M. Laberge a dit que M. MacDonald était digne d’avoir une carte de membre « for a railroad union ». Il s’adressait à lui, sur une question de privilège après que l’assemblée eut d’abord adopté une question préalable mettant fin au débat sur la fameuse recommandation #32, et entériné ensuite la recommandation du comité exécutif du CTC, sans tenir compte des revendications de la FRQ, revendications contenues dans le rapport minoritaire de M. Gérard Rancourt, secrétaire de cette fédération, qui siégeait sur la commission qui a étudié les réformes à apporter aux statuts et aux structures du CTC.
Avant l’ajournement de la séance, à 5 h. hier après-midi, une quinzaine de délégués du Québec avaient accaparé les six microphone : mis à la disposition des participants à ce congrès, pour être certains que leurs points de vue seraient exprimés.
À la reprise de la séance, à 7 h.20 M. MacDonald a suggéré la façon de procéder suivante : ceux qui étaient contre la recommandation du comité exécutif (donc les délégués du Québec surtout) devaient se placer en ligne derrière les microphones numéros 1,3,5, soit ceux à droite de la salle, et ceux en faveur, derrière les microphones 2,4 et 6.
Cette suggestion a été approuvée par la majorité des délégués présents (dont le nombre, incidemment atteignait 1,653 hier), malgré la protestation des délégués du Québec qui comptent présentement près de 300 participants.
Tout allait bon train jusqu’à ce que M. William Mahoney, qui était sur l’estrade d’honneur, un vice-président du CTC et directeur canadien des métallurgistes unis d’Amérique, intervienne pour se prononcer contre le rapport de M. Rancourt et en faveur d’une centralisation des pouvoirs aux mains du CTC.

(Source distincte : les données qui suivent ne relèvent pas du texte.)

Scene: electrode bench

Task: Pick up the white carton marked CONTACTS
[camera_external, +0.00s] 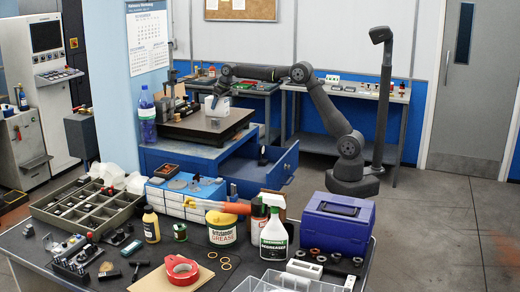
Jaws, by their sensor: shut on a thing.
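A small white carton (217,107) is at the dark surface plate on the blue bench, in the middle of the external view. Its marking is too small to read. My gripper (217,97) points down at the carton from above and is shut on it. The fingers are small in this view and partly merge with the carton. I cannot tell whether the carton's bottom touches the plate.
The dark plate (190,125) has free room around the carton; a gauge stand (172,95) stands at its left. An open blue drawer (268,168) juts out to the right. A crowded front table holds a blue toolbox (338,222) and bottles.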

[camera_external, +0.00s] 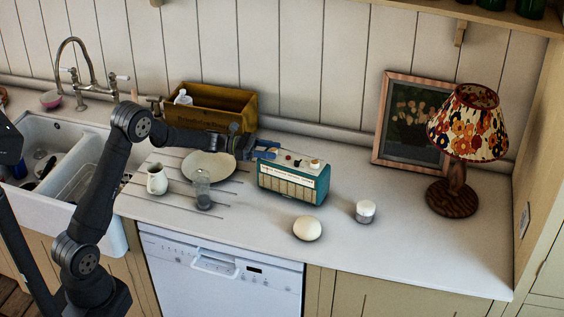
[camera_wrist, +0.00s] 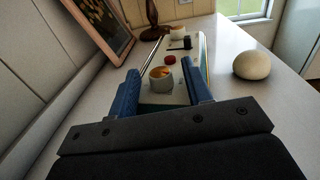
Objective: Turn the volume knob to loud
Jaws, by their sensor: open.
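A teal radio with a cream front (camera_external: 290,184) stands upright on the counter; its top panel carries small controls. My gripper (camera_external: 276,150) reaches in from the left, level with the left end of that top. In the wrist view my gripper (camera_wrist: 160,68) is open, with its two blue fingers on either side of a pale round knob with an orange top (camera_wrist: 161,79). I see a gap on both sides of it. Beyond it on the panel are a red button (camera_wrist: 170,60) and a black control (camera_wrist: 181,44). Labels are too small to read.
A pale round object (camera_external: 307,228) and a small white jar (camera_external: 365,211) lie right of the radio. A framed picture (camera_external: 412,128) and a lamp (camera_external: 466,130) stand behind. The front right counter is clear.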

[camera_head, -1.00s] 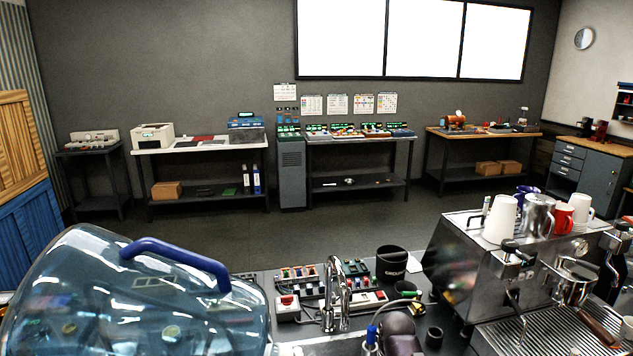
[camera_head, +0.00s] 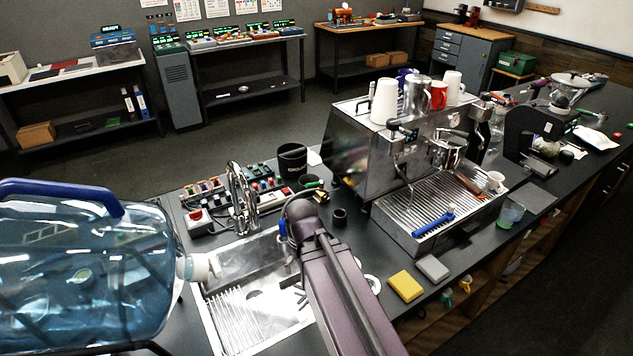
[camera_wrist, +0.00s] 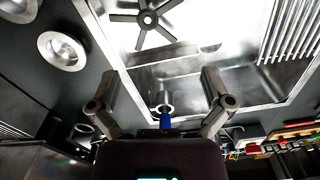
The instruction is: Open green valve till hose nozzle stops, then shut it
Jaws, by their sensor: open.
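A small green piece (camera_head: 466,283) and a yellow piece (camera_head: 446,298) show under the counter's front edge in the head view. They look like handles, but I cannot tell if the green one is the valve. I cannot make out a hose nozzle for certain. My gripper (camera_wrist: 160,75) is open and empty over the metal sink (camera_wrist: 190,75) in the wrist view. A short metal cylinder with a blue part (camera_wrist: 166,121) shows between its fingers; I cannot tell if they touch. In the head view my purple arm reaches over the sink and mostly hides the gripper.
A big blue water bottle (camera_head: 85,265) lies at left, its neck toward the sink. A chrome faucet (camera_head: 242,200) stands behind the sink. The espresso machine (camera_head: 350,150) is right of it. Yellow (camera_head: 406,286) and grey (camera_head: 433,268) sponges lie near the front edge.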

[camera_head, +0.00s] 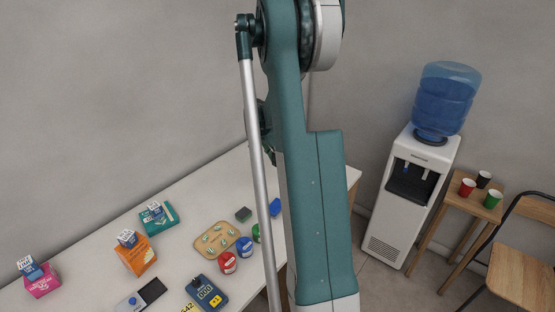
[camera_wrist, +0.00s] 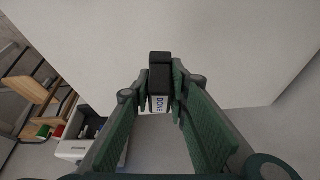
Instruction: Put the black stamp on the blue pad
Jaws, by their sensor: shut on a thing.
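My gripper (camera_wrist: 160,88) is shut on a black stamp (camera_wrist: 160,59) in the wrist view. The stamp sits between the fingertips, with a white label reading "DONE" facing the camera. In the head view my arm hides the gripper and the stamp. A small blue block (camera_head: 275,207), which looks like the blue pad, lies on the counter (camera_head: 190,216) beside my arm and is partly covered by it. No blue pad can be made out in the wrist view.
A dark green block (camera_head: 243,214), a tan tray (camera_head: 217,239) of small items, and red (camera_head: 228,263), blue (camera_head: 245,247) and green round containers stand close by. A water dispenser (camera_head: 412,190) stands right.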

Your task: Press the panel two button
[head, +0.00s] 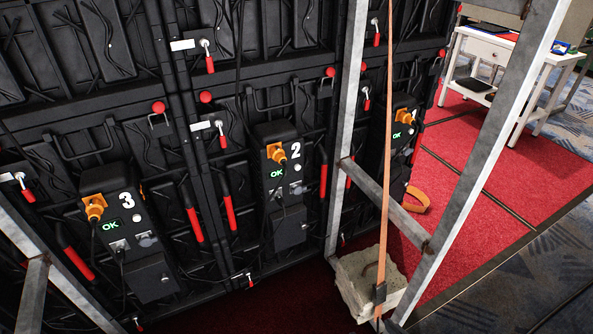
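The panel two box (283,200) is a dark unit marked "2" on the black wall, near the middle of the head view. It has an orange plug (277,152), a green "OK" display (277,173) and a small pale round button (296,168) right of the display. Nothing covers this button. Neither of my grippers is in view.
A similar box marked "3" (130,235) is at the left, and another (403,130) is partly behind the metal frame (348,130). A strap runs down to a concrete block (368,285). A white table (500,50) stands at the upper right on red carpet.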

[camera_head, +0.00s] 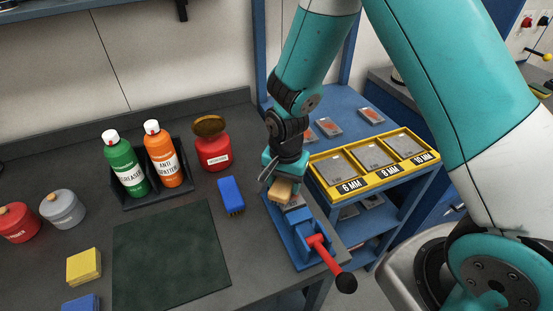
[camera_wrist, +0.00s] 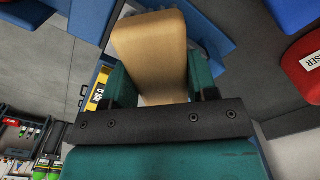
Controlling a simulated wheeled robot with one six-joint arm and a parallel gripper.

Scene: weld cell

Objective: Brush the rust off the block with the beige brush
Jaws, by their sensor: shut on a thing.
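My gripper (camera_head: 272,177) is shut on the beige brush (camera_head: 281,190) above the blue vise at the table's right end. The brush also fills the space between the fingers in the wrist view (camera_wrist: 150,55). Below the brush, a grey block (camera_head: 296,203) sits at the blue vise (camera_head: 292,238), which has a red handle with a black knob. The brush hides part of the block, so I cannot tell whether its bristles touch it. Rust on the block is too small to make out.
A blue brush (camera_head: 231,196) lies left of the vise, by a dark mat (camera_head: 170,258). A red container (camera_head: 212,150), a green bottle (camera_head: 125,165) and an orange bottle (camera_head: 165,155) stand behind. A yellow tray (camera_head: 330,190) of plates is on the right. Yellow sponges (camera_head: 84,266) lie front left.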

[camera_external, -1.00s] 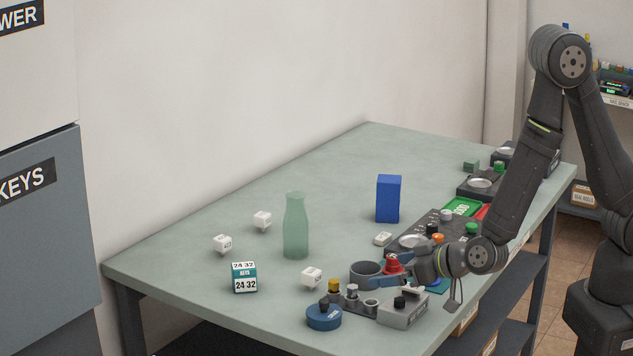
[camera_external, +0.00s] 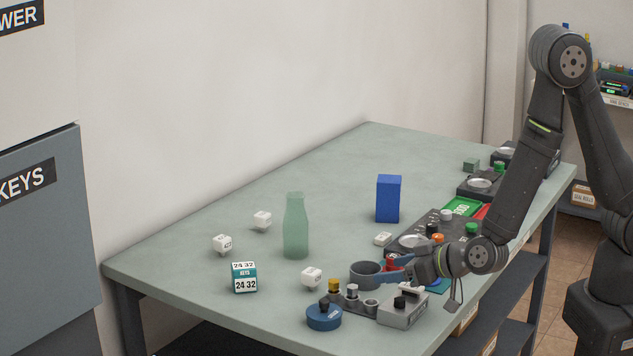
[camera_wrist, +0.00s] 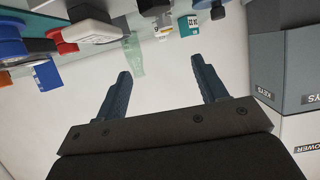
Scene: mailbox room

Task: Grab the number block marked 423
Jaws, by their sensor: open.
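My gripper (camera_external: 385,269) is at the right of all three, low over the dark cup and console. In the wrist view its fingers (camera_wrist: 164,76) are apart, with nothing between them.
A dark cup (camera_external: 366,274), a blue round button (camera_external: 324,316) and a grey box (camera_external: 402,310) crowd my gripper. A blue box (camera_external: 388,198) stands behind. The back-left table is clear.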

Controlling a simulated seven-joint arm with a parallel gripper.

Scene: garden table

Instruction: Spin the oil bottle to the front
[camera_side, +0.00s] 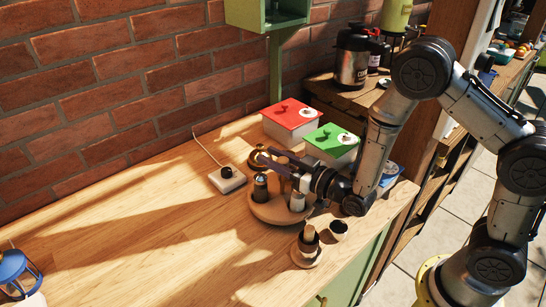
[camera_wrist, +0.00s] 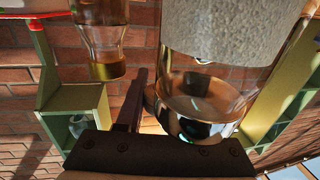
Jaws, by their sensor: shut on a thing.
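A round wooden turntable (camera_side: 262,211) stands on the wooden table and carries several containers. At its front edge are a dark jar with a pale top (camera_side: 260,188) and a small white and silver shaker (camera_side: 297,202). My gripper (camera_side: 262,157) reaches in from the right, low above the turntable, among the containers. What is between its fingers is hidden. In the wrist view, a glass shaker with white grains (camera_wrist: 235,35) is very close on the right. A glass bottle with an amber band (camera_wrist: 103,40) is at upper left. I cannot tell which container holds oil.
A red-lidded box (camera_side: 292,116) and a green-lidded box (camera_side: 331,142) stand behind the turntable. A white device with a cable (camera_side: 227,180) lies to the left. Small cups (camera_side: 308,243) are in front near the table edge. The table's left part is mostly clear.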

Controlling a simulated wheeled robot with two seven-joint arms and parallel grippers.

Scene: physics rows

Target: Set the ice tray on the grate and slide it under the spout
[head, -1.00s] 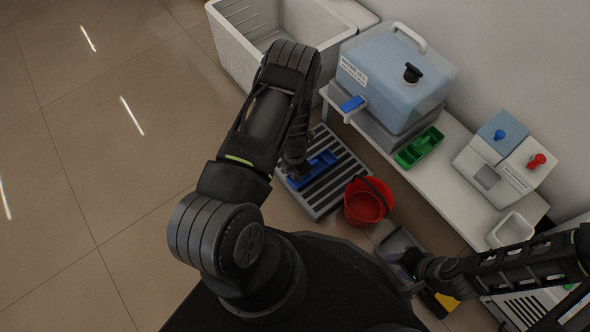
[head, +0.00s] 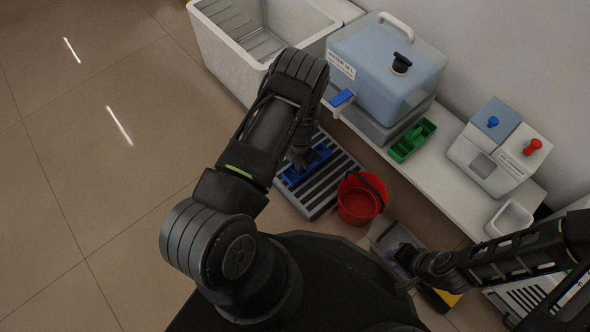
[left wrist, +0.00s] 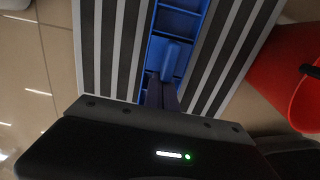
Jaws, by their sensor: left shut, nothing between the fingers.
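The blue ice tray (head: 320,155) lies across the dark slats of the grate (head: 312,203), on the floor in front of the bench. My left gripper (head: 300,160) is over the tray, its fingers shut with nothing between them. In the left wrist view the fingers (left wrist: 162,92) point down at the tray (left wrist: 172,55), by its raised middle part; I cannot tell whether they touch it. The spout (head: 335,111), under a blue tap lever (head: 341,97), juts from the water container (head: 385,70) above the grate's far side. My right gripper (head: 405,255) is over a grey bin; its fingers are unclear.
A red bucket (head: 358,204) stands right against the grate's right side. A green tray (head: 411,141) lies on the white bench (head: 455,185), near a dispenser with blue and red knobs (head: 497,150). Floor at left is clear.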

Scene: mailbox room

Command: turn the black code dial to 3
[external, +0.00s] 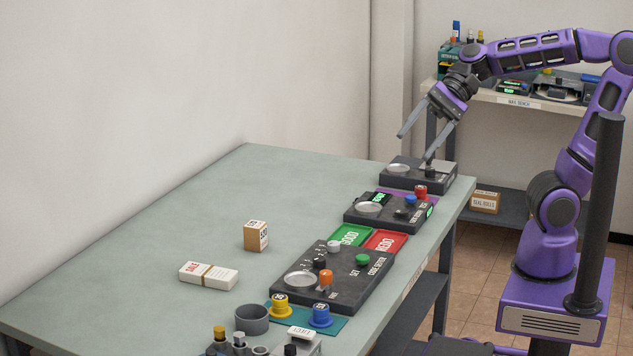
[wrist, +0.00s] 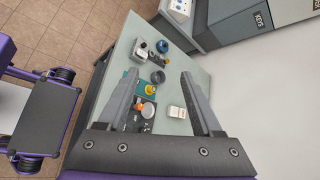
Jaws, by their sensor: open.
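The black code dial (external: 319,262) is a small black knob on the dark box labelled code sorter (external: 345,290), in the middle of the table. Its pointer setting is too small to read. Beside it on the box are a white knob (external: 333,246), an orange knob (external: 326,277), a green button (external: 362,260) and a round silver plate (external: 300,280). My gripper (external: 415,148) is open and empty, high over the far end of the table, well away from the dial. In the wrist view the open fingers (wrist: 160,74) frame part of the table; the dial cannot be made out there.
Red and green trays (external: 386,240) lie just beyond the code sorter. Two more dark devices (external: 390,210) (external: 418,173) stand behind. Yellow and blue stampers (external: 320,317), a grey cup (external: 252,320) and a small box (external: 256,236) stand nearby. The table's left side is mostly clear.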

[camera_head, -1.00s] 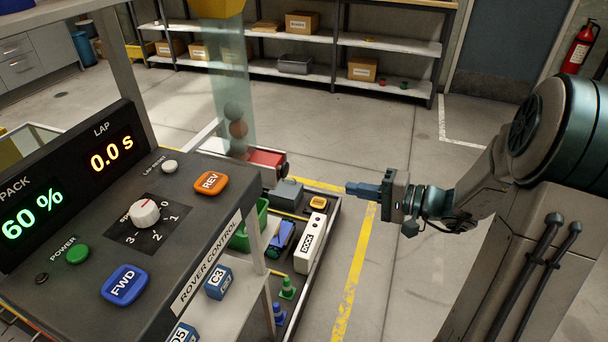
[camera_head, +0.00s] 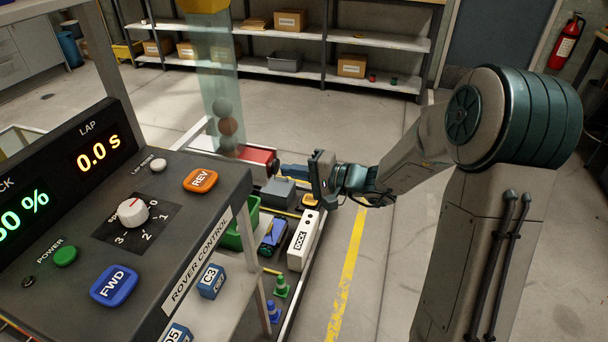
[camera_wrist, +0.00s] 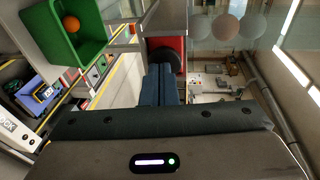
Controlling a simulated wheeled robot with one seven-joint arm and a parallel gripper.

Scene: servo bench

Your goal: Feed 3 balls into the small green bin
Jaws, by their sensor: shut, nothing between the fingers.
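A clear upright tube (camera_head: 238,85) holds a column of grey and orange balls (camera_head: 228,127); they also show blurred in the wrist view (camera_wrist: 222,25). A red block (camera_head: 256,154) with a dark round end (camera_wrist: 163,57) sits at the tube's foot. The small green bin (camera_head: 234,239) is partly hidden behind the control panel. In the wrist view the green bin (camera_wrist: 92,48) holds one orange ball (camera_wrist: 71,23). My gripper (camera_head: 284,170) is shut and empty, its blue fingers (camera_wrist: 160,72) pointing at the dark end. I cannot tell if they touch it.
The rover control panel (camera_head: 150,240) with buttons and a knob fills the left front. A grey box (camera_head: 279,192), a white dock block (camera_head: 303,240), a blue rover (camera_head: 272,235) and small cones (camera_head: 281,287) stand on the low bench. The floor to the right is open.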

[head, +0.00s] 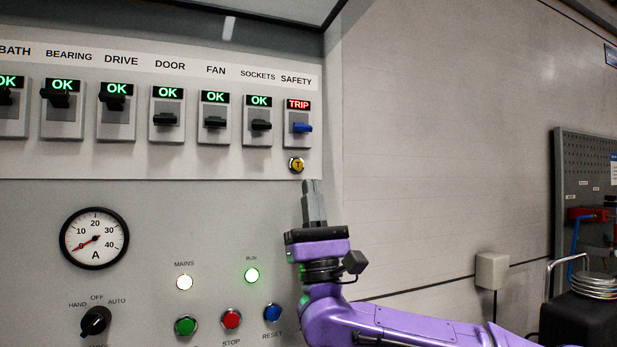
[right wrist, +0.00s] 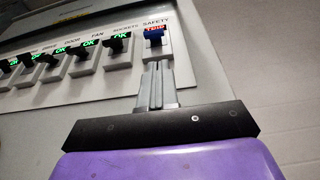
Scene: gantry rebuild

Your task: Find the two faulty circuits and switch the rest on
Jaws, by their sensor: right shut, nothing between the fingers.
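A row of breakers runs across the panel. BEARING (head: 57,98) and DRIVE (head: 114,96) show green OK with black levers up. DOOR (head: 167,119), FAN (head: 215,122) and SOCKETS (head: 261,125) show green OK with levers lower down. BATH is cut by the left edge and shows OK. SAFETY (head: 299,104) shows red TRIP, with a blue lever (head: 303,128); it also shows in the right wrist view (right wrist: 155,40). A yellow T button (head: 296,165) sits below SAFETY. My right gripper (head: 312,184) is shut and empty, just below that button, pointing up. My left gripper is out of view.
Below the breakers are an ammeter (head: 94,238) near zero, a HAND/OFF/AUTO knob (head: 96,321), lit MAINS (head: 184,282) and RUN (head: 251,275) lamps, and green, red STOP (head: 231,319) and blue RESET (head: 272,313) buttons. A pegboard (head: 585,160) stands far right.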

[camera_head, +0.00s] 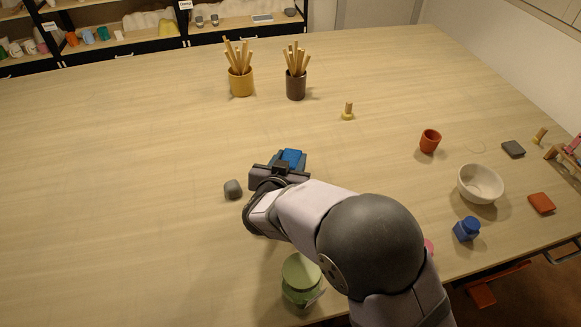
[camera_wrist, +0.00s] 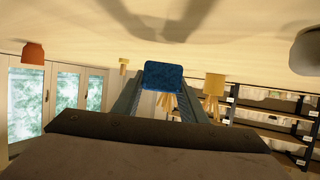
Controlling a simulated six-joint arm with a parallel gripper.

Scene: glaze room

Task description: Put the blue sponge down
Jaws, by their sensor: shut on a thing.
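The blue sponge (camera_head: 291,157) is held in my gripper (camera_head: 288,163) over the middle of the table in the head view. In the wrist view the sponge (camera_wrist: 164,75) sits between the two fingertips (camera_wrist: 164,84), with a finger on each side. The gripper is shut on it. The table (camera_head: 150,130) is pale wood. In the wrist view the table surface (camera_wrist: 110,30) fills the top of the picture, and the sponge appears close to it. I cannot tell whether the sponge touches the table.
A grey lump (camera_head: 233,189) lies just left of my gripper. Two pots of wooden tools, yellow (camera_head: 241,83) and dark (camera_head: 296,86), stand behind. The table's left is clear.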

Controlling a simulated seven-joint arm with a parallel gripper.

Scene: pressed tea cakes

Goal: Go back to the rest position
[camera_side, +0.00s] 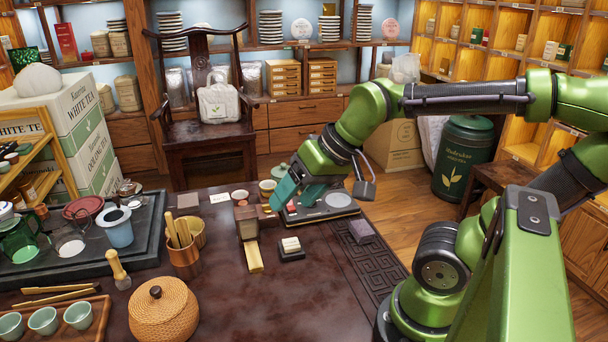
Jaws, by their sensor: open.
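My gripper (284,190) has teal fingers and hangs low over the far part of the dark table (320,290), pointing down and left. It is open, and I see nothing held in it. It is just right of a small brown wooden box (247,222) and beside a flat scale with a round pan (338,200). A yellow block (254,258) lies in front of the box. A small black stand (291,254) with pale pieces on it is nearby. Contact between the fingertips and the things around them cannot be told.
A copper cup of wooden tools (184,258), a woven lidded basket (163,312) and a black tea tray (70,262) fill the left. A chair (205,140) stands behind the table. The table's front middle is clear.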

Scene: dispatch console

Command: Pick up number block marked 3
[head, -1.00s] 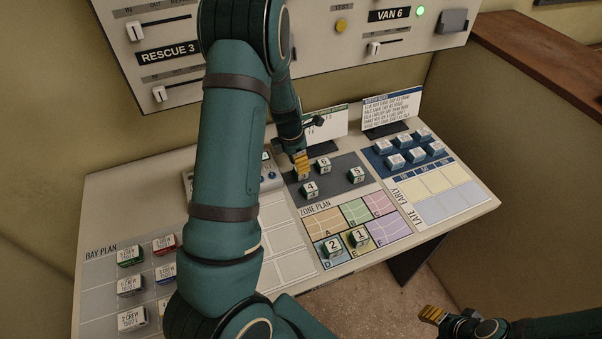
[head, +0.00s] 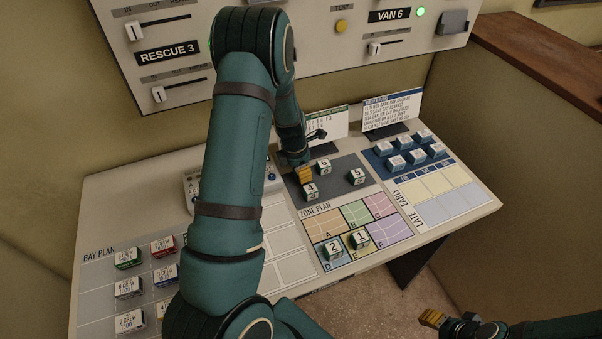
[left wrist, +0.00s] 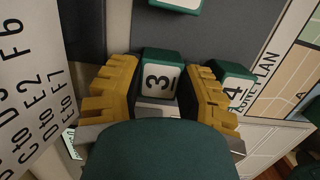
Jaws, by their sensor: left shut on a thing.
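The number block marked 3 (left wrist: 159,79) is green with a white face and sits between the yellow fingers of my left gripper (left wrist: 158,92) in the left wrist view. The gripper is shut on it. In the head view my left gripper (head: 304,174) is over the dark grey mat (head: 338,177), just behind block 4 (head: 311,190); block 3 is hidden there. Block 4 also shows beside the right finger in the left wrist view (left wrist: 231,92). Whether block 3 touches the mat is unclear. My right gripper (head: 432,318) is at the lower right, away from the console.
Block 6 (head: 324,166) and block 5 (head: 357,176) stand on the mat close by. Blocks 2 (head: 333,248) and 1 (head: 360,239) stand on the zone plan (head: 325,225). Blue-sided blocks (head: 397,162) sit at the right. Upright cards (head: 392,109) stand behind.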

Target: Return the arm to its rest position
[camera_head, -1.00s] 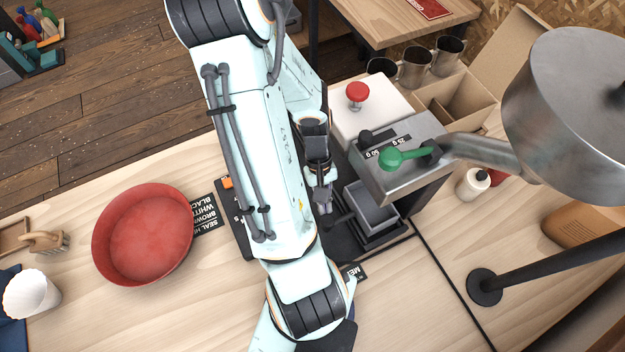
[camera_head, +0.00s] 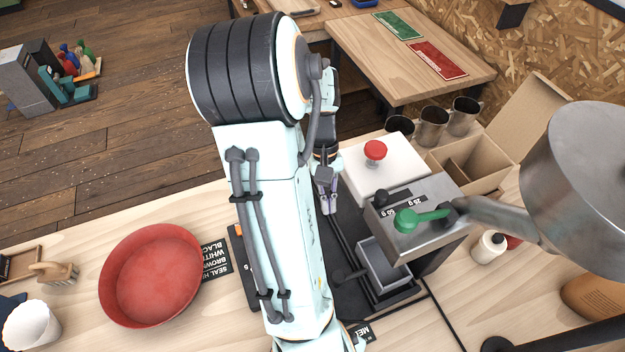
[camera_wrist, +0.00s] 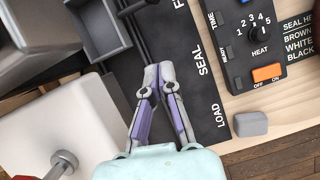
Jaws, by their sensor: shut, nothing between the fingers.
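My gripper (camera_head: 327,198) is shut and empty. In the head view it hangs beside my forearm, above the dark machine mat (camera_head: 345,235) and left of the white box with the red button. In the wrist view my gripper (camera_wrist: 158,80) has its fingertips together over the dark mat (camera_wrist: 185,40) with the printed words SEAL and LOAD. My arm spans the middle of the head view and hides part of the table and mat behind it.
A red bowl (camera_head: 150,275) sits left of my arm. Right are the white box (camera_head: 385,165) with its red button, the metal dispenser (camera_head: 425,215) with a green lever, a grey tray (camera_head: 385,268) and a large metal hopper (camera_head: 580,185). The sealer's control panel (camera_wrist: 240,50) is near the gripper.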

Seuls M. Louis Laberge, avant le souper, et après le souper MM. André Plante, président de l’Association des pompiers professionnels du Québec, André Thibaudeau, directeur québécois de Syndicat canadien de la fonction publique et Fernand Daoust, directeur du Québec du Syndicat international des travailleurs des industries pétrolière, chimique et atomique, avaient pris la parole pour tenter de démontrer que les fédérations provinciales devraient avoir des pouvoirs plus étendus pour leur permettre de faire face à leurs responsabilités.
Immédiatement après le discours de M. Mahoney por qui la lumière qui indique si un délégué a parlé plus de cinq minutes n’avait pas été utilisée, un délégué qui n’avait pas eu à se lever, avant l’ajournement à 5 h a posé la question préalable. La question préalable est une règle de procédure qui, quand elle est adoptée par la majorité d’une assemblée, met fin à toute discussion. La question préalable fut adoptée.
On passa donc immédiatement à la résolution principale, soit la recommandation du comité exécutif donc opposé aux vues de la FTQ, et la majorité vota favorablement.
M. Laberge intervint, invoquant une question de privilège pour dire à M. MacDonald qu’il avait écrasé la délégation du Québec, et fâché, il quitta aussitôt la salle.
Après un compromis, mardi, sur une question qui risquait d’amener un grave conflit CTC-FTQ, la FTQ venait d’essayer une défaite.
Tous les délégués étaient fort mécontents. Ils ont voulu imiter le geste de M. Laberge, mais on les a invités à demeurer dans la salle où se poursuivait l’assemblée. Les Jean Gérin-Lajoie, André Thibaudeau, Fernand Daoust et autres n’ont pas caché qu’ils étaient « écœurés » (c’est le terme que quelques uns d’entre eux ont utilisé) de la façon que M. MacDonald et les autres dirigeants du CTC agissaient.
(C’est arrivé le 8 mai 1968 à Toronto).